* **RECORD EXTRACTS**:
· · ·

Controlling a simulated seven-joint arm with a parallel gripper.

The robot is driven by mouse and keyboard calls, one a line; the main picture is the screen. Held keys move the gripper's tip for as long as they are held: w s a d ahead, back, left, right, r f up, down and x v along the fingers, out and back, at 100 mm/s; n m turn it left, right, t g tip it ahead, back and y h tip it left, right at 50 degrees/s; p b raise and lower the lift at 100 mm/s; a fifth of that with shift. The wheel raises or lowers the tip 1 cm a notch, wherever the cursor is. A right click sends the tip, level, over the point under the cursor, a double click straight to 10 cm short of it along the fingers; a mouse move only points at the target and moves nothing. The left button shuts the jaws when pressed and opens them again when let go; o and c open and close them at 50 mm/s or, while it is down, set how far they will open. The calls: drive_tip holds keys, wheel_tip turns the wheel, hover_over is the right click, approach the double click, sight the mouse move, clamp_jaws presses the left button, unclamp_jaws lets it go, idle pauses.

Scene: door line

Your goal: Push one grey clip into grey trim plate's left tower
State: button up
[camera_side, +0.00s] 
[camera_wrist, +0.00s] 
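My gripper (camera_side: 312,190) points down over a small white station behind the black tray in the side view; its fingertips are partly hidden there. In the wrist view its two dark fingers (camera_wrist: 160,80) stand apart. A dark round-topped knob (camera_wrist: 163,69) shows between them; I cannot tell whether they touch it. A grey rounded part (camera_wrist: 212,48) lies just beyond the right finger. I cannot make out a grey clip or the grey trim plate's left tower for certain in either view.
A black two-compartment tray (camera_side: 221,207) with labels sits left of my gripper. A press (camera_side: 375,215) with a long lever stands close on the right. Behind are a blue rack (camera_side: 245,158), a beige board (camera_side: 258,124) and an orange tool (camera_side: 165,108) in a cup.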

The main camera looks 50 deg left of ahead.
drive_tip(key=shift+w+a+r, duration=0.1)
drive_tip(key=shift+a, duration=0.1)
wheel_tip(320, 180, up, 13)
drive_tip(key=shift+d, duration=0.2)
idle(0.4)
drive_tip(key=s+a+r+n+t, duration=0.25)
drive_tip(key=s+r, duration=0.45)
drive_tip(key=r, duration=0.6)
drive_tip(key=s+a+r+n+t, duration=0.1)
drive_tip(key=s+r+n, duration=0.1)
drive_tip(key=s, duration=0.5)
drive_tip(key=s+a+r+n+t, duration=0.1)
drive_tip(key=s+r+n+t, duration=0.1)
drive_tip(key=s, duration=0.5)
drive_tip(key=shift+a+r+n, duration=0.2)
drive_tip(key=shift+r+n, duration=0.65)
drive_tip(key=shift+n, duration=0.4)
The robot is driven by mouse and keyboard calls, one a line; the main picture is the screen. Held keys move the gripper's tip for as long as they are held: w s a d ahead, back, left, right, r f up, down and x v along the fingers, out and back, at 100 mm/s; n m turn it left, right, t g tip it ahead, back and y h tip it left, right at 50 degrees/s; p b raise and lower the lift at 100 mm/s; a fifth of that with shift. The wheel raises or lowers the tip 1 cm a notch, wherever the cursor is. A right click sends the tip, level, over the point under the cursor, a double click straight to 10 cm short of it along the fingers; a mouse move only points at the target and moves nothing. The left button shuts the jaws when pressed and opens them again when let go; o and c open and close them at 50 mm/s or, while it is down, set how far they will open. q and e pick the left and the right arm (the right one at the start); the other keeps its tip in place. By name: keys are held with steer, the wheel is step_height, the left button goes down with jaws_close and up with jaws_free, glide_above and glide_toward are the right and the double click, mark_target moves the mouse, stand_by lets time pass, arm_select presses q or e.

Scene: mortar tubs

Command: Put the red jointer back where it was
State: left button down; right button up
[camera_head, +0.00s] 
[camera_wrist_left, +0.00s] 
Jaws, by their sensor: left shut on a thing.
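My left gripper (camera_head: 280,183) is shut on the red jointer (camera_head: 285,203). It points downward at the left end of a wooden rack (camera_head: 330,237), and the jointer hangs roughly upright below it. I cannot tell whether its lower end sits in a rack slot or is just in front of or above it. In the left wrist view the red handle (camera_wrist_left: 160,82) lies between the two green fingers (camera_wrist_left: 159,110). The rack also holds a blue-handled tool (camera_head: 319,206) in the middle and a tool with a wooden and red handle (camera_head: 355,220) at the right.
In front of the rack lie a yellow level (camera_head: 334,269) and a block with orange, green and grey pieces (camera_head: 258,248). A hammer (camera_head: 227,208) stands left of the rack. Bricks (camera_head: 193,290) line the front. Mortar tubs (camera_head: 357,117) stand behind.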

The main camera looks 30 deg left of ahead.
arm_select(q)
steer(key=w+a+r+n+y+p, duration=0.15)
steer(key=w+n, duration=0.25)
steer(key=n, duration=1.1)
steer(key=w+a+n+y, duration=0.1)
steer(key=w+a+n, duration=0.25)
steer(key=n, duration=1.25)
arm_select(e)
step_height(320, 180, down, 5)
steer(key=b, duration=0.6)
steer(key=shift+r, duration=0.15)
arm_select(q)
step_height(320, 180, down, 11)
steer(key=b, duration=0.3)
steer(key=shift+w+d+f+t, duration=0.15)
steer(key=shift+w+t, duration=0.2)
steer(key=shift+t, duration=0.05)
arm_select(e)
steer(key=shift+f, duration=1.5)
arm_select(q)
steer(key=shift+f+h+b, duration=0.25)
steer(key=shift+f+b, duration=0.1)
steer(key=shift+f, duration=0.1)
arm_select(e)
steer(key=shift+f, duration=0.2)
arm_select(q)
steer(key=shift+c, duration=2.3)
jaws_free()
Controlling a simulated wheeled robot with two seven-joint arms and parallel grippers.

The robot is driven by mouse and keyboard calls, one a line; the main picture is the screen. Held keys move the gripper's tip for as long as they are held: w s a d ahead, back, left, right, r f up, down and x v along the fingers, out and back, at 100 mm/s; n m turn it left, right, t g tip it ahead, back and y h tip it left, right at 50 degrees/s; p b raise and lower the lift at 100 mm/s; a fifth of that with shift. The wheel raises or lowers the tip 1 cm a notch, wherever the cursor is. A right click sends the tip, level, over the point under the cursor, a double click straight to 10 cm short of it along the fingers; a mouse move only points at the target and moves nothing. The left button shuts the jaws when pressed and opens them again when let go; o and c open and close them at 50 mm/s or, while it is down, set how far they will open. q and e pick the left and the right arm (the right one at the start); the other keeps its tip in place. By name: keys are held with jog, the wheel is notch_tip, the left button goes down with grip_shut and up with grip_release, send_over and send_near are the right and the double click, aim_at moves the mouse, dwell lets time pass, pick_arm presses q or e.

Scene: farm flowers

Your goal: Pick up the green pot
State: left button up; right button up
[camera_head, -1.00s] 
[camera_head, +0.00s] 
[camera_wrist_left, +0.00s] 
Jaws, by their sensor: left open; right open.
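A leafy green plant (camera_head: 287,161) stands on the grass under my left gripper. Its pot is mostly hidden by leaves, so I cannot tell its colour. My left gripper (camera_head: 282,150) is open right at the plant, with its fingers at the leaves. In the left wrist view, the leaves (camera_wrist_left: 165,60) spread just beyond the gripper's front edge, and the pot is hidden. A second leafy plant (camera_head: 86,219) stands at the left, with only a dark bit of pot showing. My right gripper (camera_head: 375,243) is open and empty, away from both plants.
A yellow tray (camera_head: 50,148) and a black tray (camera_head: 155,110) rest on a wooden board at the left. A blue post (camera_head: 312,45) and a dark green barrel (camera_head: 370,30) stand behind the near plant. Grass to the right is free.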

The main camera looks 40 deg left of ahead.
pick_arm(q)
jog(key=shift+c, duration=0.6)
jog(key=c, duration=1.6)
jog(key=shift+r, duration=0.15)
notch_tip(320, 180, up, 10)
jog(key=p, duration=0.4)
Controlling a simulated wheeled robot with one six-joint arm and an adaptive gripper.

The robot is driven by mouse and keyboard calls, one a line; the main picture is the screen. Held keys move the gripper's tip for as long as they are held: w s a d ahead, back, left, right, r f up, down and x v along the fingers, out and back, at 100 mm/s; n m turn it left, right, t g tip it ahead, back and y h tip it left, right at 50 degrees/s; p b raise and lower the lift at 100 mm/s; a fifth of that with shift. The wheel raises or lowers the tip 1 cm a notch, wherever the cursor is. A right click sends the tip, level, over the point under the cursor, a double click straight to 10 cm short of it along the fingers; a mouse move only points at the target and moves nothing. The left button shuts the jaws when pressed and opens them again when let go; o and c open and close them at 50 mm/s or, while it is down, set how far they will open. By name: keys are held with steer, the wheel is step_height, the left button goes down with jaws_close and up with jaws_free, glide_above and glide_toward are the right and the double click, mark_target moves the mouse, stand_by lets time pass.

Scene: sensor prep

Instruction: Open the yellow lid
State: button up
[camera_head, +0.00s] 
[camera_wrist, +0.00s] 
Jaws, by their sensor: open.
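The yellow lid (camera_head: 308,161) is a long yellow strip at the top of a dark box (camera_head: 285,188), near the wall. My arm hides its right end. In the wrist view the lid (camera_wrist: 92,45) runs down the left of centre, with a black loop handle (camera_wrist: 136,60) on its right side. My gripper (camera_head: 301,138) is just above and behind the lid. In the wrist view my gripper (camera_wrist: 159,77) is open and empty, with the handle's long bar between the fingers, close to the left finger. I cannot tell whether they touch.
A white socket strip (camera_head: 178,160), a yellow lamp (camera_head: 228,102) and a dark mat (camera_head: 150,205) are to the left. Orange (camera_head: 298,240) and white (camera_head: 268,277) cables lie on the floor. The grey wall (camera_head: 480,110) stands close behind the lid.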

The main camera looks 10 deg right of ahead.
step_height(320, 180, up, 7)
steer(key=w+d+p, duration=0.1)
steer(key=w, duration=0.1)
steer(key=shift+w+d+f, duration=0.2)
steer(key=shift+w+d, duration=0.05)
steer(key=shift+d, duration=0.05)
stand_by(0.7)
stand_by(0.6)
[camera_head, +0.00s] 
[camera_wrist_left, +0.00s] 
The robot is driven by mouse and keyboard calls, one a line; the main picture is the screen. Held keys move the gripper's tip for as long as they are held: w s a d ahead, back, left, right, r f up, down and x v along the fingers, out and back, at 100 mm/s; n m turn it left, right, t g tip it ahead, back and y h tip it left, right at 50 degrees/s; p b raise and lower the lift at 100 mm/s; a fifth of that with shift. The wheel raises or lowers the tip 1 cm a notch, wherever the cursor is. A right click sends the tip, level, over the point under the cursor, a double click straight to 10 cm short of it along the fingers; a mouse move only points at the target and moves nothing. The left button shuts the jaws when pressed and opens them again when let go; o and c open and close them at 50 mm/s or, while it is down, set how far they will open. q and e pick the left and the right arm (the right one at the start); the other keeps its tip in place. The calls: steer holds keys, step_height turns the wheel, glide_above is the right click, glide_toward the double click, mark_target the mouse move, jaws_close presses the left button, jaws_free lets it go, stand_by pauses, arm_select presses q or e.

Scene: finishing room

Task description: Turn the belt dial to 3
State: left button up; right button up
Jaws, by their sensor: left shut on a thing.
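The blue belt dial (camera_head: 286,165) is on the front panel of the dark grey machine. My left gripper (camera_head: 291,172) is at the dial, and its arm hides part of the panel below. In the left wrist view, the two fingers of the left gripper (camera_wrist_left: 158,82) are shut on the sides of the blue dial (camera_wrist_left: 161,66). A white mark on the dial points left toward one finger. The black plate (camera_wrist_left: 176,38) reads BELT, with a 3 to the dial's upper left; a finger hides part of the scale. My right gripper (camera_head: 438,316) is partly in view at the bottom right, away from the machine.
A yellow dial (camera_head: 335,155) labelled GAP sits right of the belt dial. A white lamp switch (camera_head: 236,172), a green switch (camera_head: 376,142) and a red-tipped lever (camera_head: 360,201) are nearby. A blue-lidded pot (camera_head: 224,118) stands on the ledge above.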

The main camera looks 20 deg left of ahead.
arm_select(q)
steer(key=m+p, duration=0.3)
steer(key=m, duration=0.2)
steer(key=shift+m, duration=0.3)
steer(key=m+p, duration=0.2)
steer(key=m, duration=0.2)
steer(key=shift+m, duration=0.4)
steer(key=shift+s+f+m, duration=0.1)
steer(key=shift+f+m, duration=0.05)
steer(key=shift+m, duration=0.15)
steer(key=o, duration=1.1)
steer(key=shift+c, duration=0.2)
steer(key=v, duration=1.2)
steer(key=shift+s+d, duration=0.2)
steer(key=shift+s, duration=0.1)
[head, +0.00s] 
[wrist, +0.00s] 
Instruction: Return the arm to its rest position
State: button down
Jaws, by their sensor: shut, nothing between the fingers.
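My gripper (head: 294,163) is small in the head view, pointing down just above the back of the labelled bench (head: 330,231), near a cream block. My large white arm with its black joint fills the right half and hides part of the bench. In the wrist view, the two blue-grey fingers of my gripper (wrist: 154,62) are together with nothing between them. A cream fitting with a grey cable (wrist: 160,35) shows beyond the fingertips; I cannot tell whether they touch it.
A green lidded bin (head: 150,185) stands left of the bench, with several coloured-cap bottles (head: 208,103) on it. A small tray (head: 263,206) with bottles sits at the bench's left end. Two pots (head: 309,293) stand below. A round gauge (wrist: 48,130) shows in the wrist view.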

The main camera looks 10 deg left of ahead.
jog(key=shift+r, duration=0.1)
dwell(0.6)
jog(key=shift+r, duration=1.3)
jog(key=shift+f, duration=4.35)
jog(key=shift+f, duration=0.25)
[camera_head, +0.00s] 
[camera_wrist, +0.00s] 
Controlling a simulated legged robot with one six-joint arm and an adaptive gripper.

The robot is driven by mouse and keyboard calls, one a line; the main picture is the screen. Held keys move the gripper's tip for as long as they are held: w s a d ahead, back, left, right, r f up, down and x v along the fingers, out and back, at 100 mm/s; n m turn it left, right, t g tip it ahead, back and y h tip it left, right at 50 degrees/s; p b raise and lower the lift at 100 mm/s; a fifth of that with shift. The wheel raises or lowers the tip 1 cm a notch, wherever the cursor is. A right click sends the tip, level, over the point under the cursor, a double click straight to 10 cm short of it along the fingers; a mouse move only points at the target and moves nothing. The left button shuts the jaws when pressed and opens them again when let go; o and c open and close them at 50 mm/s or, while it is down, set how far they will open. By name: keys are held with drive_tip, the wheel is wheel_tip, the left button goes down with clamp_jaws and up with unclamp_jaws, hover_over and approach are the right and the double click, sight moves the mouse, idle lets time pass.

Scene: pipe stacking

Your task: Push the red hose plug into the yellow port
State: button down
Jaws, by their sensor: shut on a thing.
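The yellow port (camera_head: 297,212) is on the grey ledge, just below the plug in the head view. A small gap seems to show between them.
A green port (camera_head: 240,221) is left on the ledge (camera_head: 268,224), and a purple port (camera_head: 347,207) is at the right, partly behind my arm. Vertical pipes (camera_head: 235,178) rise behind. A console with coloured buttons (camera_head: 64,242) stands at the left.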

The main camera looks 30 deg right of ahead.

· · ·

* **WHAT YOU WILL DO**: Among the entries above, find the line with "Scene: door line" and the line with "[camera_side, +0.00s]"; give again exactly these two lines and all lines between them.

* **SOLVED EXERCISE**:
Scene: door line

Your goal: Push one grey clip into grey trim plate's left tower
State: button up
[camera_side, +0.00s] 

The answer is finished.